Aim of the exercise: Go through the lines below. Copy those with "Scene".

## start Records to process

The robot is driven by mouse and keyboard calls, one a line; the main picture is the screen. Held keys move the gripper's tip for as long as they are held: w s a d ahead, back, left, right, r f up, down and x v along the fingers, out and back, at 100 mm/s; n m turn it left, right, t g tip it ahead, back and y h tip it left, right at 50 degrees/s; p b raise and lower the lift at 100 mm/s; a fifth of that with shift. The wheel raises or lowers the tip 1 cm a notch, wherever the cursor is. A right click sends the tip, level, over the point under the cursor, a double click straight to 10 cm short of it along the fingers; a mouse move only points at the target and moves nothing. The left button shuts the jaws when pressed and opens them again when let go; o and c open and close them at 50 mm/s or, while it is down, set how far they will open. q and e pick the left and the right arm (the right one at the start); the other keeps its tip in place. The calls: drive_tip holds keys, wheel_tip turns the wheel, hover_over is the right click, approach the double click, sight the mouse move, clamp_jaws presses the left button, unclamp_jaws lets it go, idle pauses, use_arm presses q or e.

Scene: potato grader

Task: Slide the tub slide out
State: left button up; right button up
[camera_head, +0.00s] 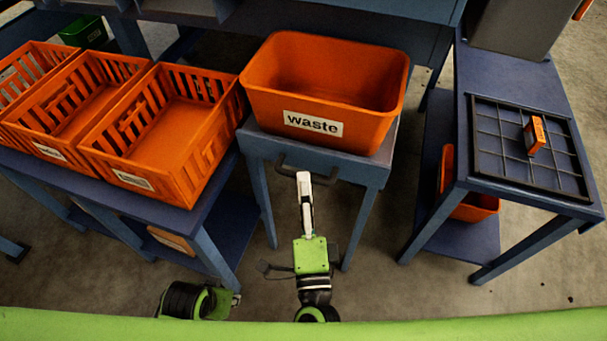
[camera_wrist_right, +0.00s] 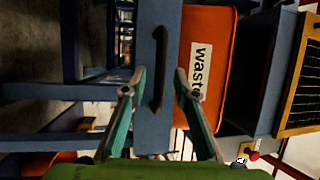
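The tub slide (camera_head: 270,150) is a blue stand front under an orange tub labelled "waste" (camera_head: 325,88). A dark bar handle (camera_head: 307,174) is on its front, partly hidden by my right gripper. In the right wrist view, the handle (camera_wrist_right: 160,70) runs upright in the picture, between and just beyond the fingertips. My right gripper (camera_head: 304,178) points at the handle; in the wrist view its fingers (camera_wrist_right: 160,75) are apart, with nothing held. My left gripper (camera_head: 228,302) shows only partly, low in the head view, away from the slide; its fingers are not clear.
Orange slotted crates (camera_head: 165,130) stand on a blue table to the left. On the right, a blue table (camera_head: 520,72) bears a dark grid tray (camera_head: 490,150) with a small orange block (camera_head: 535,134). Bare floor (camera_head: 380,240) lies in front of the slide.

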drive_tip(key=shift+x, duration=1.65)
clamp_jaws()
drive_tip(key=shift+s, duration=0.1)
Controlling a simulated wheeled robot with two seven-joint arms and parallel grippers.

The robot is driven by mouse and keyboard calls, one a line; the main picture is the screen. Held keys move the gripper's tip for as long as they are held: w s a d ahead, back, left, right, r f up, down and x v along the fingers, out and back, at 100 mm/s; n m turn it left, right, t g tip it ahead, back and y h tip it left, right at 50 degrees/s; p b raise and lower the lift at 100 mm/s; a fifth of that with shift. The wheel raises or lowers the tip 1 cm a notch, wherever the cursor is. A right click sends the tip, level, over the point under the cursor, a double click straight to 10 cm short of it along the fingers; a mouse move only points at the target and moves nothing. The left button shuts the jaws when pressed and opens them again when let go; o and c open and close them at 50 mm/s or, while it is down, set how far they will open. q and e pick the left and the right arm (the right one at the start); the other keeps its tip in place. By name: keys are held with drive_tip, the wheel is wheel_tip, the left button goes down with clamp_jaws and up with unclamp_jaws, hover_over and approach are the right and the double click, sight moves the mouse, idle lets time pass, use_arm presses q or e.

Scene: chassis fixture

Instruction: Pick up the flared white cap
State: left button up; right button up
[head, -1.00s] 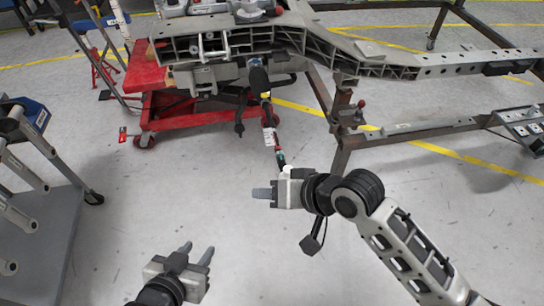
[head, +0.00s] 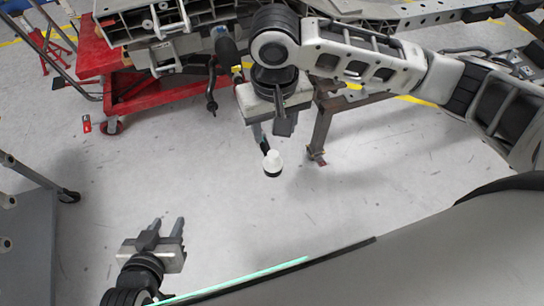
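The flared white cap (head: 273,160) is in the middle of the head view, with a dark rounded part directly below it.
A red cart (head: 150,98) stands at the upper left under the grey chassis frame (head: 185,22). A dark brown stand leg (head: 320,135) is right of the cap. A grey trolley (head: 28,225) stands at the left edge. The floor (head: 170,170) between is clear.

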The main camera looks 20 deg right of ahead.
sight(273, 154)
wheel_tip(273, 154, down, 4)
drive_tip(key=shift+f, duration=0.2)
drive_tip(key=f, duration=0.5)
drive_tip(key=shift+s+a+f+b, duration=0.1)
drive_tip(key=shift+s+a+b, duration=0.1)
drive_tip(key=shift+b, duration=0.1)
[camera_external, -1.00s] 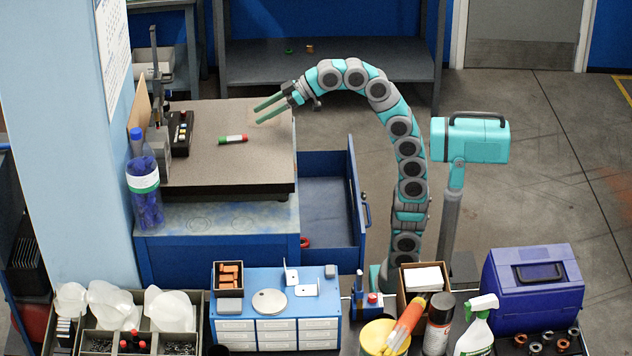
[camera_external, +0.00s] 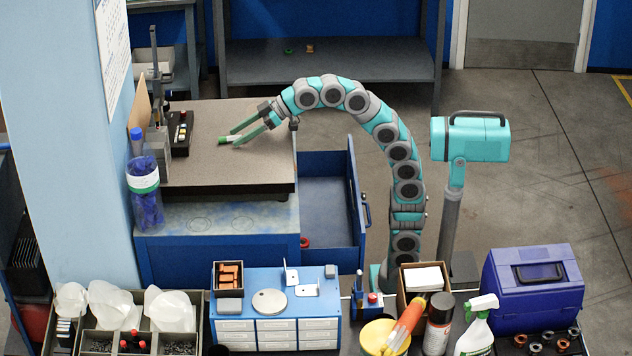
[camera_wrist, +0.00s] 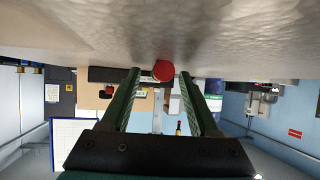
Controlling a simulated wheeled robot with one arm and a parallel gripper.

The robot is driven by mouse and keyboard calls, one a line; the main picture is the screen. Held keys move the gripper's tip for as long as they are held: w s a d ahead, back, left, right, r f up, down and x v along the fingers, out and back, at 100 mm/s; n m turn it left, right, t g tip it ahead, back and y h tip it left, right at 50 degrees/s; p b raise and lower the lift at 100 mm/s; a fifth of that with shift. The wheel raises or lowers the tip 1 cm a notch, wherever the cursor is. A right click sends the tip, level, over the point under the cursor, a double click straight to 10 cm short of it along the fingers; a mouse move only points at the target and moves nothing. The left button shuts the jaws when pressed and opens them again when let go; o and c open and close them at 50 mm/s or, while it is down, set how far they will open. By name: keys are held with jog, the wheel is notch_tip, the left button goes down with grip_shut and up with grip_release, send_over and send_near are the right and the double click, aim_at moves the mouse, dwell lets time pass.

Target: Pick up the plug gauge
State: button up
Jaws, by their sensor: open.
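The plug gauge (camera_external: 224,140) is a small cylinder lying on the grey-brown surface plate. Its green end and a bit of its white middle show in the external view; its red end is hidden there by a finger. In the wrist view its round red end (camera_wrist: 163,71) faces the camera, between the fingertips. My gripper (camera_external: 234,138) is open, its two green fingers reaching down from the right, one on each side of the gauge. In the wrist view the gripper (camera_wrist: 160,74) shows gaps beside the red end. I cannot tell whether a finger touches it.
The surface plate (camera_external: 215,175) is clear in front of the gauge. A blue bottle (camera_external: 144,185) stands at the plate's left edge. An open blue drawer (camera_external: 328,195) lies right.

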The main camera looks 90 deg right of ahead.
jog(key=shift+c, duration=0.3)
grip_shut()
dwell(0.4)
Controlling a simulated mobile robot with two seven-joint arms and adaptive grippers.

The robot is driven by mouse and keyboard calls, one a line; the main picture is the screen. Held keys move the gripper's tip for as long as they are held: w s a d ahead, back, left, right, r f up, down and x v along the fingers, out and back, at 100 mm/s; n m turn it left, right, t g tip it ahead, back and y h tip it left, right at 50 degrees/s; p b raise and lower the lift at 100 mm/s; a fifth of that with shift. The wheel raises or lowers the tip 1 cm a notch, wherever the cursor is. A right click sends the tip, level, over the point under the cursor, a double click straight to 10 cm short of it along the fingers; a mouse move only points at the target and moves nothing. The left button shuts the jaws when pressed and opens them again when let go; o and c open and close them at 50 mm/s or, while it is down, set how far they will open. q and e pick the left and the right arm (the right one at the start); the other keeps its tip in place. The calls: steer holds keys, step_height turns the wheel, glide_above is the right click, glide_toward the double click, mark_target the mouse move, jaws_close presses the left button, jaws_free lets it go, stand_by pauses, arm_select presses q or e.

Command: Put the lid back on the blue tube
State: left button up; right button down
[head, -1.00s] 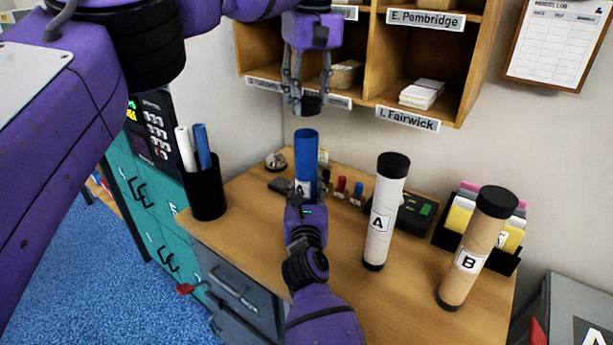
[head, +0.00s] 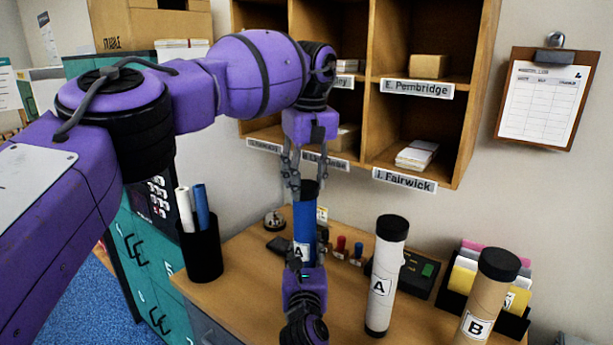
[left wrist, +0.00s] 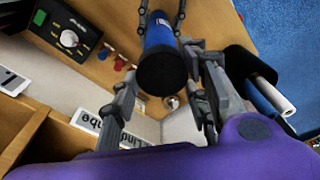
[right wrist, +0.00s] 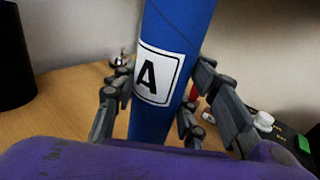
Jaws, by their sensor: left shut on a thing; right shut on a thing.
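The blue tube (head: 304,222) stands upright over the desk, with a white label marked A (right wrist: 160,74) on its side. My right gripper (head: 307,262) is shut around its lower part; its fingers flank the tube in the right wrist view. The black lid (head: 309,190) is at the tube's top, between the fingers of my left gripper (head: 306,180), which is shut on it from above. In the left wrist view the lid (left wrist: 162,74) covers the end of the blue tube. No gap shows between them; I cannot tell if the lid is fully seated.
A white tube A (head: 385,280) and a brown tube B (head: 487,295) stand to the right. A black cup (head: 203,248) with rolls stands left. Wooden pigeonholes (head: 365,100) rise close behind my left gripper. A card holder (head: 515,318) is at the right.

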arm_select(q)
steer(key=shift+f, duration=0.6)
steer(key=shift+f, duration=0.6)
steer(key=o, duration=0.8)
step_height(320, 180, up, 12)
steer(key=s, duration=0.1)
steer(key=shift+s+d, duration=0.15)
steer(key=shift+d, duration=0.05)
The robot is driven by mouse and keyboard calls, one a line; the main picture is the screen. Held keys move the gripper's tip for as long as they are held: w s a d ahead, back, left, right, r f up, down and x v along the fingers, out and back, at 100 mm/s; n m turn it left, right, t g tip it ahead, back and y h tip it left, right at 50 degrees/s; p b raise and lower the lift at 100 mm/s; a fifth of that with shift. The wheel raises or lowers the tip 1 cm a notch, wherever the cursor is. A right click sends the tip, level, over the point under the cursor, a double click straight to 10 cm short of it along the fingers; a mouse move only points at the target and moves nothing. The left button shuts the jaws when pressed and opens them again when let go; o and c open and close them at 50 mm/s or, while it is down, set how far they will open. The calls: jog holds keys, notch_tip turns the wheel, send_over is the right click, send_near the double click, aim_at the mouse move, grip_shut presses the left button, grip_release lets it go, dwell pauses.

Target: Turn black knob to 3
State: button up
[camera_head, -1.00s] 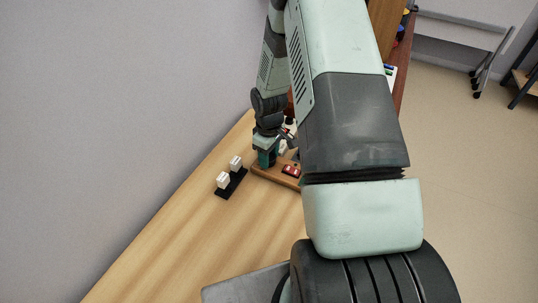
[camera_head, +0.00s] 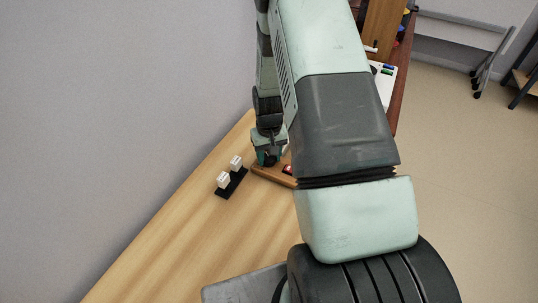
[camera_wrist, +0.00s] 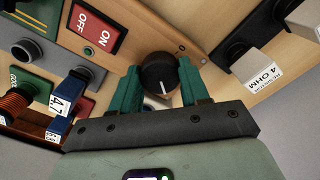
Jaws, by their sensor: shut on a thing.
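The black knob (camera_wrist: 160,76) is round with a white pointer line and sits on the wooden board (camera_wrist: 150,30). In the wrist view its pointer line points toward the lower edge of the picture. My gripper (camera_wrist: 160,90) has teal fingers, one on each side of the knob, and is shut on it. In the head view my gripper (camera_head: 268,157) is at the board's far left end, and the knob is hidden there by it.
A red ON/OFF switch (camera_wrist: 89,33) is beside the knob on the board. White blocks labelled in ohms (camera_wrist: 262,68) stand in a black holder (camera_head: 231,184) left of the board. Parts with coil and "4.7" labels (camera_wrist: 62,105) crowd the other side. The table front is clear.

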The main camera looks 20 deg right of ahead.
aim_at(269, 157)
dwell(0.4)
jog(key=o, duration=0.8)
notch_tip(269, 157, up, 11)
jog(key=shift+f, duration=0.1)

## end Records to process

Answer to this exercise:
Scene: potato grader
Scene: chassis fixture

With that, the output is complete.